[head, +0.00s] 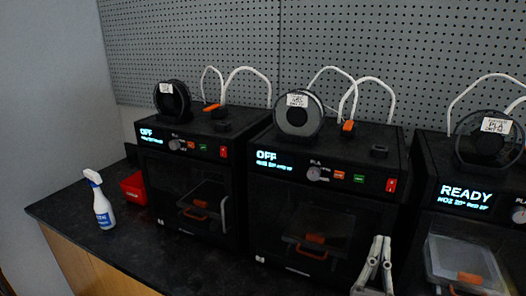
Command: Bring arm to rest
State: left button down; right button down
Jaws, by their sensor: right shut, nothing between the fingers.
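My right gripper (379,252) shows at the bottom of the head view, right of centre. Its grey fingers point up and are shut with nothing between them. It appears in front of the gap between the middle printer (268,204) and the right printer (428,196); whether it touches either cannot be told. My left gripper is not in view.
A left printer (149,190) also stands on the dark counter (75,205). Left and middle displays read OFF, the right one READY. A white spray bottle (103,205) and a red box (133,187) stand at left. A grey pegboard (200,40) rises behind.

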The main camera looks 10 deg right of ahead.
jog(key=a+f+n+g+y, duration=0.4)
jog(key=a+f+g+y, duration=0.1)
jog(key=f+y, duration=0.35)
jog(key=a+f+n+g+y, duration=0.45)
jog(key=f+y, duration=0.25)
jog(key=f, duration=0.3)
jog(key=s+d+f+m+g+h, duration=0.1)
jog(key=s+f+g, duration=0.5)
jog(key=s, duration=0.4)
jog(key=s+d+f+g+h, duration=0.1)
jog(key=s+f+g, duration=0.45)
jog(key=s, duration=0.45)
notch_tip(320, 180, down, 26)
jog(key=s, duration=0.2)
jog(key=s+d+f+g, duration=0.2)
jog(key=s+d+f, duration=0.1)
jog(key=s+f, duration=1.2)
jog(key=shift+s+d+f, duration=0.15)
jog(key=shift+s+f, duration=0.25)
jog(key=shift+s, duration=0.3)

* _Task instructions_: Exactly and only the lines from the one containing "State: left button down; right button down" through the end of the material are to be reproduced, both ends included.

* _Right answer_:
State: left button down; right button down
Jaws, by their sensor: right shut, nothing between the fingers.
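My right gripper (379,252) shows at the bottom of the head view, right of centre. Its grey fingers point up and are shut with nothing between them. It appears in front of the gap between the middle printer (268,204) and the right printer (428,196); whether it touches either cannot be told. My left gripper is not in view.
A left printer (149,190) also stands on the dark counter (75,205). Left and middle displays read OFF, the right one READY. A white spray bottle (103,205) and a red box (133,187) stand at left. A grey pegboard (200,40) rises behind.

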The main camera looks 10 deg right of ahead.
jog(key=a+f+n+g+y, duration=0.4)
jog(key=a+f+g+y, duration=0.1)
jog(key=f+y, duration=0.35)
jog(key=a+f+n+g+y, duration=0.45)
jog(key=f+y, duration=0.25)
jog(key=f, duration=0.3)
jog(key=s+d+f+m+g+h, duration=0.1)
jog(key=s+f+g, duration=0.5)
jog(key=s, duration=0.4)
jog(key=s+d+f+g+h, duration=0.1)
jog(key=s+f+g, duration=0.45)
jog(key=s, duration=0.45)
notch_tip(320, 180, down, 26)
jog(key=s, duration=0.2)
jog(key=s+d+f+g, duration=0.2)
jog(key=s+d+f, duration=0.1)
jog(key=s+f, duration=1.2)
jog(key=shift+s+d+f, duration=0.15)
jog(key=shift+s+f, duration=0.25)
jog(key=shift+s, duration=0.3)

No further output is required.